I hear the owls in the dark yews
behind the house - children out late
or lost, their voices worn away.
They've forgotten their names and wait

The metaphor of children as owls succeeds in this particular poem (perhaps the best of the collection), where even the loaded lines ‘Little gods, they’ve forsaken us / as we have them!’, avoid the pitfalls of misplaced exaltation, quietly resonating thanks to the poem’s tone and the poet’s down-to-earth expression.

However, this is not to say that all of Polley’s lyric poems work to equal effect. As with any poet attempting to revisit, revive, even reinvent a particular poetic form, a dangerous tightrope demands to be walked. Sometimes, for example, the burden of a prescribed rhyme scheme causes the lines to jar clumsily, knocking the shine off an otherwise good poem, as in the closing lines of tercet piece ‘Greenwich’:

Was I mad? Poisoned by mercury,

fluoride, or the television's oracular fumes?
Your face is still the flame
my eyes draw on.
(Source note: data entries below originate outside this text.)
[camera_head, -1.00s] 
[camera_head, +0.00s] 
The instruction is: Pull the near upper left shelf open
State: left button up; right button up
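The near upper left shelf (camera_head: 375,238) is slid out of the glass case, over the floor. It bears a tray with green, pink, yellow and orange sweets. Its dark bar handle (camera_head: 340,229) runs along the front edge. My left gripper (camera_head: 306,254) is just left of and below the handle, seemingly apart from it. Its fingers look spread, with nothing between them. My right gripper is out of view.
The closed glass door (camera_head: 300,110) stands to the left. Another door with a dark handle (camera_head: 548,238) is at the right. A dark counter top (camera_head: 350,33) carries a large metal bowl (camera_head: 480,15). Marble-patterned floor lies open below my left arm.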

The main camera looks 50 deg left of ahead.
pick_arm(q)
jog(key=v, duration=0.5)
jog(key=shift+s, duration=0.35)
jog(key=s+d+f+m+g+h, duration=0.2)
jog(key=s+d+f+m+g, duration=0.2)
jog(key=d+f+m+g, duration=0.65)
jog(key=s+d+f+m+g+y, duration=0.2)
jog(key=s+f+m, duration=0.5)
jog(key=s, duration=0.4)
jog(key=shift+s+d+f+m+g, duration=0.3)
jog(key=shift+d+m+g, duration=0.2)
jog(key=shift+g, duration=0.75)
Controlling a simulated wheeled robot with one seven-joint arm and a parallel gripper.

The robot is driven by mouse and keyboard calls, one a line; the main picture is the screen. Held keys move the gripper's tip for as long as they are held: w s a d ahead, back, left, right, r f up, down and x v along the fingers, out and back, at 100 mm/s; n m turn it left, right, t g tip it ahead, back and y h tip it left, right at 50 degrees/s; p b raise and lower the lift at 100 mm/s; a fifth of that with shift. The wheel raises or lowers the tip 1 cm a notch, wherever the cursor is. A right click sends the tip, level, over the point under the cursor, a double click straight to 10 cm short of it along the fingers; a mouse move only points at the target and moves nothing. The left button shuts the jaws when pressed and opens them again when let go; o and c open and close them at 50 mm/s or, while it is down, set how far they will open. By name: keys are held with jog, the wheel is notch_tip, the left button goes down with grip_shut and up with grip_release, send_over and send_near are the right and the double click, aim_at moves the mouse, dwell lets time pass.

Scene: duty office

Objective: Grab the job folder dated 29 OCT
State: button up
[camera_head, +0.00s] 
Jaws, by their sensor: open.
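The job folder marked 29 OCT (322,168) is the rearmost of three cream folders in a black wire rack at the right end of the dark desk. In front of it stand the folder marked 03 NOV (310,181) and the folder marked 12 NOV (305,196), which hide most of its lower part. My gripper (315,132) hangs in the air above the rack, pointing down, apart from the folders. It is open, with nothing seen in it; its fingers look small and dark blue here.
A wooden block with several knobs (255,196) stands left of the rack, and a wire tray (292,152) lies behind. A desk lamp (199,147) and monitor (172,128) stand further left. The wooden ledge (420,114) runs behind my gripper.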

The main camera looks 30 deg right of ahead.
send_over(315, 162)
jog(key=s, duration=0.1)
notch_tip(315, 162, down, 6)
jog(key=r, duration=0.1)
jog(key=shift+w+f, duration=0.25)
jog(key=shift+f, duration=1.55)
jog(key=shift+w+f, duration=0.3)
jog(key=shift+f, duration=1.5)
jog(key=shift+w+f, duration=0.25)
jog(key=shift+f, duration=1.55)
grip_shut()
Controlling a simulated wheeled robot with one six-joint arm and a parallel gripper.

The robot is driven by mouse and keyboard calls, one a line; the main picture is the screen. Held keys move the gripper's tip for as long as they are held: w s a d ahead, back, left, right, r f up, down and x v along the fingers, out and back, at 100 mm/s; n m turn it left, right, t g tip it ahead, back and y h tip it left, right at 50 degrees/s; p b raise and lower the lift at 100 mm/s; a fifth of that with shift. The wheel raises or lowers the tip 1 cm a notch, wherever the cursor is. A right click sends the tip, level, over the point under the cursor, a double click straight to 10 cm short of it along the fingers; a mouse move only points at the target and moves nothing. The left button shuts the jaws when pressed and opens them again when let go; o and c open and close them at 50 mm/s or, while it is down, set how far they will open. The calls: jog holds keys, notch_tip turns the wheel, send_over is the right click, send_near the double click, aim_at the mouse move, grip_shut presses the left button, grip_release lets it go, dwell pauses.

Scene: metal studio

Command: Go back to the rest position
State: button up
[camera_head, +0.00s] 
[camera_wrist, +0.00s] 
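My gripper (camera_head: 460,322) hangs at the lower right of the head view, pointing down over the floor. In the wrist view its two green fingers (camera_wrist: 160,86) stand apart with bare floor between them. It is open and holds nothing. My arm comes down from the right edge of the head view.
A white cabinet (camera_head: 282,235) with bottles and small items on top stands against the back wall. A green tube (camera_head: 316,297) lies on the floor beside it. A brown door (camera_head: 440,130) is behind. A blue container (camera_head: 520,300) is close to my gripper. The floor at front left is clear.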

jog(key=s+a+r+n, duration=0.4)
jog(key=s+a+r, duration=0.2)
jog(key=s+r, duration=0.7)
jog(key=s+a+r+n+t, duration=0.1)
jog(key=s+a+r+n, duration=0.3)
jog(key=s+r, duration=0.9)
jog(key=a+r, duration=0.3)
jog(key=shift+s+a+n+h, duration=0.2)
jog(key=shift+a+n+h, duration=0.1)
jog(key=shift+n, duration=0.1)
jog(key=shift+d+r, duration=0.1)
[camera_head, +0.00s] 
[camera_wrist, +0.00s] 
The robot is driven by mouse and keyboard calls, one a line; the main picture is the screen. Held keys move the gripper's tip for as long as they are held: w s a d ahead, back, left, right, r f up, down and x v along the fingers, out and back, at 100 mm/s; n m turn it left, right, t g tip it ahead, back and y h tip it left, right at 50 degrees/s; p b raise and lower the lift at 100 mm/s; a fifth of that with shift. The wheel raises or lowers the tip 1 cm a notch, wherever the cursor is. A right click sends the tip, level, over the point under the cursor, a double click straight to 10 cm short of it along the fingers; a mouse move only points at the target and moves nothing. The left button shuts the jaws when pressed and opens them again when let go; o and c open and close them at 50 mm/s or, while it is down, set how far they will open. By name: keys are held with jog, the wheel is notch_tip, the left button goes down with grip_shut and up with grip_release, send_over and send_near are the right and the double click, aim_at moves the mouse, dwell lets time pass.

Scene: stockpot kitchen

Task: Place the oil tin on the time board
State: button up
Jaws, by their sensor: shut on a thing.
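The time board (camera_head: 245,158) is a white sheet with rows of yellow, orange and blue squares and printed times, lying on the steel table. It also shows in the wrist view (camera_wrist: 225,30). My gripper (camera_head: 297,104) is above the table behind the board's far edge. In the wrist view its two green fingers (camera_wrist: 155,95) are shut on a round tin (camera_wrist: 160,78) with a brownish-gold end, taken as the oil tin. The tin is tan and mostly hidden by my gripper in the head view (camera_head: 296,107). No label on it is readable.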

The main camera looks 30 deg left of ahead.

Must I put out my own eyes?

A similar problem occurs in the cumulative rhymes of ‘Telephone’: what opens promisingly is restricted by the poem’s structure, and for this reader, seemed to cause the piece to end a little predictably. But then Polley is a poet instinctively at home with the freer poetic syntax that shone in his earlier work, and perhaps the crossover to more traditional forms was inevitably going to result in the occasional shortfall. After all, the tightrope isn’t an easy one to walk, but Polley’s efforts are nonetheless impressive, and when he succeeds, the results are often breathtaking. Take the opening stanza of ‘Skin and Bone’:

There's not much of me left. I'm light.
I've sharpened my face. I smile like a knife.
I carry myself like the moon through the night.
If I ran now I'd run my life 

Or the poignant and emotive closing lines of ‘October’:

Although the moonstruck pond stares hard
    the moon looks elsewhere. Manholes breathe.
Each mind's a different, distant world
    this same moon will not leave.

Polley’s work often swells with such gentle power and emotive undertones, and it is certainly refreshing to see a poet writing modern love poems that display affection and intimacy whilst avoiding an overt sentimentality. ‘Darling, open the window’, writes the poet in ‘Fife’, ‘Let the sea breathe into our room’; or in ‘Brew’, nervously watching a lover drink tea on the verge of a possible break-up: ‘the obsolete clock still ticks / as I measure my time, sip by sip’. Interestingly, Polley also picks up where Sylvia Plath left off in a poem called ‘Mirror’, bringing his own distinct voice to the object’s monologue: where Plath’s was ‘the eye of a little god, four-cornered’, here the mirror flatly states ‘rearrange the room and you rearrange me’, before closing with the beautifully fragile line, ‘Break me and every piece of me is full.’ But for this reader, the strongest pieces in the collection are those rare moments where tradition and modernity are married in such a way as to successfully deconstruct notions of either. It isn’t difficult to see why ‘The Cheapjack’ was shortlisted for the Forward Prize for best single poem. Polley constructs the pleading monologue of a conniving wheeler-dealer to impressive effect, the lines well structured and the rhyme carefully executed so as to make startlingly apparent the desperation of the speaker in the final verse. The opening stanza is instantly engaging:

What do I have for as near as damn it?
What do I sell but I'm giving away?
   Might I pick my own pockets
   and slit my own throat
and dump myself dead in a shop doorway?

Unlike many of his contemporaries, then, for the most part Polley avoids the lad-lit slang and turns of phrase that so often spoil otherwise good collections, to produce poems of impressive rhythmical control, well pitched poise and tone, and universal significance. Though it falls short on occasion, Little Gods is a considerable step up from The Brink, and as such, a daring and ambitious project on Polley’s part. It is a book which marks him out as a poet who is not only refreshingly different, but also unafraid to take risks at a time when many other poets of his generation are playing it safe. Even if Polley sometimes misses the mark, the occasional shortcomings of Little Gods are definitely worth the rewards.